One of the more weighty responsibilities of U.S. senators is the “advise and consent” role they play in vetting a president’s picks for top executive branch posts. Here they should not just serve as a check on a nominee’s credentials, but also as a watchdog against nominees with radical ideas or agendas that pose potential threats to home state interests.
It’s in this role that Colorado’s senators, Mark Udall and Michael Bennet, have failed, by rolling out a welcome mat for the radicals President Obama keeps picking for top posts. The recent withdrawal of Colorado’s Ron Binz to chair the Federal Energy Regulatory Commission (FERC) offers one embarrassing case in point.
Binz, a “green energy” guru who had a troubling tenure chairing Colorado’s Public Utilities Commission, had been tapped by President Obama to chair FERC, a little known but powerful board wielding regulatory authority over interstate energy transactions and transport. Obama undoubtedly hoped Binz would round out the roster of his second term “green dream team” — a group that would lead his climate change agenda — but something happened on the way to confirmation.
Although Binz was gushingly endorsed by Udall and Bennet, more discerning senators gradually developed enough doubts about his fitness for the job that he failed to win approval from a key committee, forcing withdrawal. Questions were raised not just about the nominee’s anti-fossil fuel attitudes — something we in Colorado saw first-hand — but also about the honesty of his testimony, in which he tried to cloak his extremist views behind a veil of moderation.
Thankfully, enough senators saw the truth about Binz to sink the nomination. But he could easily have cruised to confirmation, with a glowing recommendation from Udall and Bennet, had more serious senators not done their homework, raising serious questions about the judgment of both senators.
This is part of a larger pattern we’ve seen as the president’s second-term team is even more extreme than the team it replaced. Virtually any pick the President wants, the president gets, with nary a peep of protest, nor a hard question asked, by Colorado’s compliant senators.
Newly appointed EPA administrator Gina McCarthy, already is showing that she’ll be more aggressive than her predecessor, Lisa Jackson, in implementing President Obama’s green energy agenda. EPA rules on Colorado coal companies, workers and power plants have become even more aggressive under McCarthy, despite Obama’s campaign claim to have an “all-of-the-above” energy policy in his second term.
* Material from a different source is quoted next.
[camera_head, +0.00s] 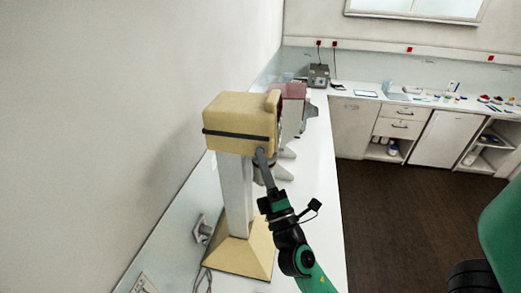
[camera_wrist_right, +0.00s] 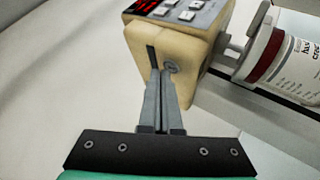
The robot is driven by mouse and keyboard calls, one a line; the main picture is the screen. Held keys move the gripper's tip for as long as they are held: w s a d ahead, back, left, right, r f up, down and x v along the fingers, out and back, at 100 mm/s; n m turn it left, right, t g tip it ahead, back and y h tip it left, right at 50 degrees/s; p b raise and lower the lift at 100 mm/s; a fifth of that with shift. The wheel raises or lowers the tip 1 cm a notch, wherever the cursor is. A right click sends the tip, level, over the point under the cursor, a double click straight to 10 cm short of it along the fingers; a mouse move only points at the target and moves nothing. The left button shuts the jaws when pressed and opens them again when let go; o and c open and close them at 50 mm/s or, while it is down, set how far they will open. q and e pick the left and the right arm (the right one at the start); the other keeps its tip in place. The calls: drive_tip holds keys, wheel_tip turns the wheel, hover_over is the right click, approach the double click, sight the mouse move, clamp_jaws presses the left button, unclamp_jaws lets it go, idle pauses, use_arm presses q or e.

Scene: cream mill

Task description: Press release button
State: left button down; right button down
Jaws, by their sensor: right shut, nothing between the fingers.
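The cream mill (camera_head: 240,125) stands on the white bench, its boxy head on a pale column above a wide base. In the right wrist view its head (camera_wrist_right: 195,45) shows a dark panel with several grey keys (camera_wrist_right: 178,8) on top. A small round grey button-like part (camera_wrist_right: 171,67) sits on the near face beside a dark slot. My right gripper (camera_wrist_right: 160,76) is shut and empty, its fingertips at this face, right by the round part. Whether they touch it I cannot tell. In the head view the right gripper (camera_head: 260,152) reaches the head's lower edge. My left gripper is not in view.
A white container with a red band (camera_wrist_right: 270,55) is at the mill's far side. A wall socket (camera_head: 201,229) and cables are left of the base. A grey device (camera_head: 318,76) stands at the back corner. Bench space right of the mill looks clear.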

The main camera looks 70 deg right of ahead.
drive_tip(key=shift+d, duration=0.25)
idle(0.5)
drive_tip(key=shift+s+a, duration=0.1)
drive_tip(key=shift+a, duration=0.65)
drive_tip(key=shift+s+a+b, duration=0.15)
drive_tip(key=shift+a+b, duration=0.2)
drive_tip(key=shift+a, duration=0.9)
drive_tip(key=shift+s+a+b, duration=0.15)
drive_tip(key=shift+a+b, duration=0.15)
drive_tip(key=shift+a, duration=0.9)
First term Secretary of Interior Ken Salazar was a huge disappointment, as he loyally executed this administration’s efforts to limit drilling and restrict access to federal lands. But his replacement, former recreation company executive Sally Jewell, is saying and doing things that make Salazar look moderate. Yet neither of these nominees raised any red flags, or received any real scrutiny, during the confirmation process from Colorado’s senators, who instead rolled out the customary red carpet and bolstered phony administration claims that these people are “moderates.”
This willingness to rubber-stamp President Obama’s nominees might be forgiven on picks that don’t hold Colorado’s economic fortunes in their hands. But when it comes to nominees who will wield real power over issues of critical importance to this state — posts like Secretary of Interior or EPA administrator — a failure to exercise aggressive due diligence is something Coloradans should be alarmed about.
Perhaps Udall and Bennet sincerely endorse the extremist views these nominees bring to the job. Perhaps they fear they’ll be accused of party disloyalty if they buck the president’s nominees and policies. But the two must be made to understand that their primary loyalty is to Colorado, which hasn’t fared well at the hands of this President and his radical cabinet choices.
It’s time for our senators to decide whether they’re representing Colorado’s interests in Washington, or Washington’s interests in Colorado.
Dustin Zvonek is Colorado director of Americans for Prosperity, the nation’s largest free-market grassroots advocacy group.